The Bill of Rights limits the Federal Government

All the Bill of Rights does is guarantee that our national government can do nothing to take away our natural rights.

Specifically in the case of the first amendment, the Federal Government through Congress “shall make no law respecting an establishment of religion, or prohibiting the free exercise thereof; or abridging the freedom of speech, or of the press; or the right of the people peaceably to assemble, and to petition the government for a redress of grievances.”

What about the states? Can they impose a religion on us, or tell us when to be quiet, or prevent us from assembling peacefully on a street corner?

Over the years the courts, and most importantly the Supreme Court, have selectively ruled that certain provisions of the Bill of Rights also apply to the states. It is called the Incorporation Doctrine. The Legal Information Institute of the Cornell University School of Law provides a good discussion of the Incorporation Doctrine citing relevant court decisions. (HERE)

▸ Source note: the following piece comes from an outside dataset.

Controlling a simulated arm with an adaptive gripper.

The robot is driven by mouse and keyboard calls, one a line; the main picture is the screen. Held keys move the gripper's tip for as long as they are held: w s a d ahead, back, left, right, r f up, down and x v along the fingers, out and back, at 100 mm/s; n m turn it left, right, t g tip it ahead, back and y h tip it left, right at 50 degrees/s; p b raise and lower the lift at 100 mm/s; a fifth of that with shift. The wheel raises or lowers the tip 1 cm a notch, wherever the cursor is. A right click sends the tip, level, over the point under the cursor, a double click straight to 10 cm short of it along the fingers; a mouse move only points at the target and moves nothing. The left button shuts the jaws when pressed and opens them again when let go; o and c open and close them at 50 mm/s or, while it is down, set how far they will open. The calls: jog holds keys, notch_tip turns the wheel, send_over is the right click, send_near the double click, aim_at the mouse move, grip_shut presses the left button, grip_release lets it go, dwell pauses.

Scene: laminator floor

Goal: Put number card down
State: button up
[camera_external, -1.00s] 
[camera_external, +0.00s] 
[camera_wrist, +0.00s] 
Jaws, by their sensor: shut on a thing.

The Fourteenth Amendment to the Constitution was ratified in 1868 as part of reconstruction after the War Between the States to insure that state and local governments were prohibited from depriving persons of life, liberty, or property without due process of law. The Supreme Court has relied heavily on the 14th Amendment (as well as the 5th) to selectively require states to uphold our natural rights while at the same time allowing states and cities wide latitude to govern locally.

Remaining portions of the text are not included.